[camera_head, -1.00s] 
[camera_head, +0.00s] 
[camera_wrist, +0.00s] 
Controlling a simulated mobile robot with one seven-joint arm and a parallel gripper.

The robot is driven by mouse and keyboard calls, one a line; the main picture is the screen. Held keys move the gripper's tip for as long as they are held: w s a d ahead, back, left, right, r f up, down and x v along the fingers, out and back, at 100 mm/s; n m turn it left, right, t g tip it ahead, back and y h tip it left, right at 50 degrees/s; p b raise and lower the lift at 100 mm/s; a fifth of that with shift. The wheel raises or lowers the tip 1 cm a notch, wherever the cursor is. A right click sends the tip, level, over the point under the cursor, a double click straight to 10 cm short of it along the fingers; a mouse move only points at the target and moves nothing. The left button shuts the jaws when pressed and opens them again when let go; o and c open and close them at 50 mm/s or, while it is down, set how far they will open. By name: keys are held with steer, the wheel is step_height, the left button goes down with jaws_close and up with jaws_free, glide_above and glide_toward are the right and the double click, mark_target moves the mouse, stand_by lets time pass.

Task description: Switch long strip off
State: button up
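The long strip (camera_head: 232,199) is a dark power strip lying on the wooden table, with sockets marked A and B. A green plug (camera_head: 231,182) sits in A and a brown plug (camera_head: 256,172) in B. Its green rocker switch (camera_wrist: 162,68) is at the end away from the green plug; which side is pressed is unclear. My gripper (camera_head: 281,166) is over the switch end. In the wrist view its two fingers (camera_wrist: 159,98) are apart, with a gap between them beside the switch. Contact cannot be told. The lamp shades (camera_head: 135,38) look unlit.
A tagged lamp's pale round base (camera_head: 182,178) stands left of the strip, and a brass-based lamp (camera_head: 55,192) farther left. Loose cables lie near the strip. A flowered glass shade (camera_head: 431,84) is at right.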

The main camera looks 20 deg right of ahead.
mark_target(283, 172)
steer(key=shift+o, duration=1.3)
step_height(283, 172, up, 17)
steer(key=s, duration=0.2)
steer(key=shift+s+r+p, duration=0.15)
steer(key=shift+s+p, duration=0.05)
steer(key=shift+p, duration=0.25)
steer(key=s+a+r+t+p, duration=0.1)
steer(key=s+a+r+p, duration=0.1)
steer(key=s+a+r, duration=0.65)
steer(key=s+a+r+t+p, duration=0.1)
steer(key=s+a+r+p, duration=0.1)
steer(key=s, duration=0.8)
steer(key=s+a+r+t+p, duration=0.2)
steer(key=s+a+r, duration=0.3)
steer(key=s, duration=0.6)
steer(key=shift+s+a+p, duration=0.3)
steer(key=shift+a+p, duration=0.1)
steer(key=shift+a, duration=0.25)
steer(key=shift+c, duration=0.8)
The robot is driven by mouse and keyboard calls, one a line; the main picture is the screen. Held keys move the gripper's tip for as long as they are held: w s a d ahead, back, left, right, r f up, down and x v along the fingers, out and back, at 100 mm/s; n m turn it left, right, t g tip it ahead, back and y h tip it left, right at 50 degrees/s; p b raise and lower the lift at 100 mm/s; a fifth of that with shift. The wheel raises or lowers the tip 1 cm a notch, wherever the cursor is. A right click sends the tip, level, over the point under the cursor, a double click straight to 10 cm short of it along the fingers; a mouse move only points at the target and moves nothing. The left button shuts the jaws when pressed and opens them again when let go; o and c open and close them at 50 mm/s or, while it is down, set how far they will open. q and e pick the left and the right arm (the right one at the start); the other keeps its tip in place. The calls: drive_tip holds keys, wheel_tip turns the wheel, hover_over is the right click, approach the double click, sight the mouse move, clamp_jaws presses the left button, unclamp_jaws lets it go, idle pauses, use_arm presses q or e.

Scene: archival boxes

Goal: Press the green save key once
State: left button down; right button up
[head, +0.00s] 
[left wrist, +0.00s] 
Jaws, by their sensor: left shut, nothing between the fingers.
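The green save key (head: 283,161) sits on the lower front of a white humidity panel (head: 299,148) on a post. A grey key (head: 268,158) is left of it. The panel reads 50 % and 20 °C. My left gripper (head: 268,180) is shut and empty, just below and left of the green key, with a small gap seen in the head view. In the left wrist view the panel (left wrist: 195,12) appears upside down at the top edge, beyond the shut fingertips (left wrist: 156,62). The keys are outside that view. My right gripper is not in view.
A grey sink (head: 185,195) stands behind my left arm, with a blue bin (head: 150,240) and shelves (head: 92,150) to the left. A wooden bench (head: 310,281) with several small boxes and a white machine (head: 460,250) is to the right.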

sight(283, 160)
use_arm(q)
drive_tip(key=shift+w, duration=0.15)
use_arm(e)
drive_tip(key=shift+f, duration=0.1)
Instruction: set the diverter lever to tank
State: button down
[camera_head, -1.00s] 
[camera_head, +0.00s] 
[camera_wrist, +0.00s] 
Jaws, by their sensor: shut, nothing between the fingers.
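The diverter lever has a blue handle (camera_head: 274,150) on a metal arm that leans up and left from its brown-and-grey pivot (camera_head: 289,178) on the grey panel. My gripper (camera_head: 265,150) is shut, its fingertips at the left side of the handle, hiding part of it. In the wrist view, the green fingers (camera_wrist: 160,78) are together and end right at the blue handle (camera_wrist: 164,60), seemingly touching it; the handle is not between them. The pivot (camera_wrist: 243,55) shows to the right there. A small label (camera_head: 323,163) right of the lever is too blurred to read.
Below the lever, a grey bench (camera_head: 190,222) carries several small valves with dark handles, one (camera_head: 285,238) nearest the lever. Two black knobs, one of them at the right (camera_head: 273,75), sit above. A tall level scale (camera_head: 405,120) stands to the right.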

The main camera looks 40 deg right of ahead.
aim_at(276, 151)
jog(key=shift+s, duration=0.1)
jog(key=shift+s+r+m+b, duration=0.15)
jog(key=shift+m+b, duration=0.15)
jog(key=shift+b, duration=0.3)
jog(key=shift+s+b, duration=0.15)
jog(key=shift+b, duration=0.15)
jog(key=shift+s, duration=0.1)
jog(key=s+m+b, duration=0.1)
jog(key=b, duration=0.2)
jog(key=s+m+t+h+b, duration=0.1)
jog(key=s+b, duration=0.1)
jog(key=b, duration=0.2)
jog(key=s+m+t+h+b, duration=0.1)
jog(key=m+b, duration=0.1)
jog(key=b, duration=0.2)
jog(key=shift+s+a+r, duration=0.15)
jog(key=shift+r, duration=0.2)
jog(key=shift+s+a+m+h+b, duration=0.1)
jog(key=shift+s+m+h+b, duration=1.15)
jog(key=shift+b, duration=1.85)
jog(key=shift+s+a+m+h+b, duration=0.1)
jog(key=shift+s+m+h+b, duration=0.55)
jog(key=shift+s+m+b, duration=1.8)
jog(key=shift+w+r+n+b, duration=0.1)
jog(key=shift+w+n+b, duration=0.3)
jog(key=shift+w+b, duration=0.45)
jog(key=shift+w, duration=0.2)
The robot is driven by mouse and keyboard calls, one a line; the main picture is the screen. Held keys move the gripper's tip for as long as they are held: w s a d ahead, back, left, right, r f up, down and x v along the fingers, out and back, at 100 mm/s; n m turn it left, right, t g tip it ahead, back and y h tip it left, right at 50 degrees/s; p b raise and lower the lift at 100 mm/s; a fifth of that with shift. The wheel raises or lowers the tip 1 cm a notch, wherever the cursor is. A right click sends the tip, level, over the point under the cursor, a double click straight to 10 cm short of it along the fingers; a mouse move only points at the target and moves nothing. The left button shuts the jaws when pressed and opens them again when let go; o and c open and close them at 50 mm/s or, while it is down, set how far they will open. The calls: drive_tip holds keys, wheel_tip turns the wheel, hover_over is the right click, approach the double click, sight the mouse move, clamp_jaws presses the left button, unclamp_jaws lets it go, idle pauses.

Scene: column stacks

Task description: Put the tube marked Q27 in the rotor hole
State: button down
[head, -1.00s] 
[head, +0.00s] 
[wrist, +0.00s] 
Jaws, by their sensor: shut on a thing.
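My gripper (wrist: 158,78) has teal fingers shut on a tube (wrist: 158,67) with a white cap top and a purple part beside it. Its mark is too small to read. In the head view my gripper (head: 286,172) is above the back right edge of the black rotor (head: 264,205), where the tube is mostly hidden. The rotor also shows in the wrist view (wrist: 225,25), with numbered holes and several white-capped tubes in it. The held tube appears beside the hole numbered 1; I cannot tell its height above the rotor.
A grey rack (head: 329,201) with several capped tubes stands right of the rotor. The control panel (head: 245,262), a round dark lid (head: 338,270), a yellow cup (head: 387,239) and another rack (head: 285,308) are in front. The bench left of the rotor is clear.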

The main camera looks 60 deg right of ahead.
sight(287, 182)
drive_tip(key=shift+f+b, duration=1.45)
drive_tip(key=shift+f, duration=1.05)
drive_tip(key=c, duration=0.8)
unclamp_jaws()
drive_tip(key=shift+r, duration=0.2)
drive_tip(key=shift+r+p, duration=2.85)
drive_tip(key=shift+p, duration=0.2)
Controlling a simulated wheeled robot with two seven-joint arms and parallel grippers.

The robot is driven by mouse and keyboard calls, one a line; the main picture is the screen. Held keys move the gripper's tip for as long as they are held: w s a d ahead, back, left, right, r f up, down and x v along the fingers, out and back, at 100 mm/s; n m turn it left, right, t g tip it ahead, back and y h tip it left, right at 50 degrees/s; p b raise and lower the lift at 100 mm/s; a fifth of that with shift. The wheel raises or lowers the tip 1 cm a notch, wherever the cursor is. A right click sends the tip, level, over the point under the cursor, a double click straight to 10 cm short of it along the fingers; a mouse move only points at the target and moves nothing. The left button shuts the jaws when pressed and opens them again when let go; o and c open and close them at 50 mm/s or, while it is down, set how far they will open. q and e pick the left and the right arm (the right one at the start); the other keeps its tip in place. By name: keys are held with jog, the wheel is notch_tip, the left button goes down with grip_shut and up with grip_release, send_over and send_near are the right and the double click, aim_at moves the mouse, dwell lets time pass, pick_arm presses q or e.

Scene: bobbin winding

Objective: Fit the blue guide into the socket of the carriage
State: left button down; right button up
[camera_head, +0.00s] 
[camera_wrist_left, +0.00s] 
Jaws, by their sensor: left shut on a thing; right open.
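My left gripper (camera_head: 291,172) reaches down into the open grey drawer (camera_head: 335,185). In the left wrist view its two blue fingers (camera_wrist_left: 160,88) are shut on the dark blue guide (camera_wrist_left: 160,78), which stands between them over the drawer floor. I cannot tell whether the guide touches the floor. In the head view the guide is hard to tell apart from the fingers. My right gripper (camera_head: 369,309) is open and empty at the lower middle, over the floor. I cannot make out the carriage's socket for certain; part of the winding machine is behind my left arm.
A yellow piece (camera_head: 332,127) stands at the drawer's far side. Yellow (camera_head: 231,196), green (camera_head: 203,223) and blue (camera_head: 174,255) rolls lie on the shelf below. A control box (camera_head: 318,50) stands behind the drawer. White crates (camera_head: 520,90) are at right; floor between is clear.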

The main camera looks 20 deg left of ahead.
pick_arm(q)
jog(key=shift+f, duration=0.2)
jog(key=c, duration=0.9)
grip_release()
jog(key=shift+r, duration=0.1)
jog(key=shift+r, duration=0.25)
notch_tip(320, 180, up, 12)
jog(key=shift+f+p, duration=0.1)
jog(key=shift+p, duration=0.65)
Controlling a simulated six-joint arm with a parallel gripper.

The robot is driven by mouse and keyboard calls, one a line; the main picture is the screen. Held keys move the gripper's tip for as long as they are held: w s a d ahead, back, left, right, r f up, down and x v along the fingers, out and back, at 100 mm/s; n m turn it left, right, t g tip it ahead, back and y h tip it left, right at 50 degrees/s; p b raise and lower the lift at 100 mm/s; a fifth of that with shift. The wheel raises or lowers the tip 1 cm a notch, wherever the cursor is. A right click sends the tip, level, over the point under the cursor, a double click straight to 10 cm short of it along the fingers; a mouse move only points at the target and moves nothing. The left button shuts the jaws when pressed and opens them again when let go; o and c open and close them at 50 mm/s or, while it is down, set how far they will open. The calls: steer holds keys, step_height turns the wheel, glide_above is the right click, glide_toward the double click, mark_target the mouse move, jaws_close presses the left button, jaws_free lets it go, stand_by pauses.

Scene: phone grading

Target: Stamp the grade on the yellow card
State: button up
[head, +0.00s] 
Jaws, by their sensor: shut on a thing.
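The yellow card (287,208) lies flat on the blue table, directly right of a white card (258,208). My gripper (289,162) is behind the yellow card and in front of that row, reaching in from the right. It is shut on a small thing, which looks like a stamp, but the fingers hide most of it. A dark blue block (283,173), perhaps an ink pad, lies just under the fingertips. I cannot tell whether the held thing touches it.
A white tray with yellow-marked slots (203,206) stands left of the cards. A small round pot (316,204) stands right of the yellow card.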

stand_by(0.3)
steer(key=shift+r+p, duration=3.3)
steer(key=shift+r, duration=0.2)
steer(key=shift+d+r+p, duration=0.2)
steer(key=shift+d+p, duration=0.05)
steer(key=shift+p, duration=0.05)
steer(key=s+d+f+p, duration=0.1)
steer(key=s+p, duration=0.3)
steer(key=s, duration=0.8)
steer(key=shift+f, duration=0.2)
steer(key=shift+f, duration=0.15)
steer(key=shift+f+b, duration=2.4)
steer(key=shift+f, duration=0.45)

* THE REQUEST *
Pick out and copy the lines of the entries that hold the string "parallel".

* ANSWER BELOW *
Controlling a simulated mobile robot with one seven-joint arm and a parallel gripper.
Controlling a simulated wheeled robot with two seven-joint arms and parallel grippers.
Controlling a simulated six-joint arm with a parallel gripper.

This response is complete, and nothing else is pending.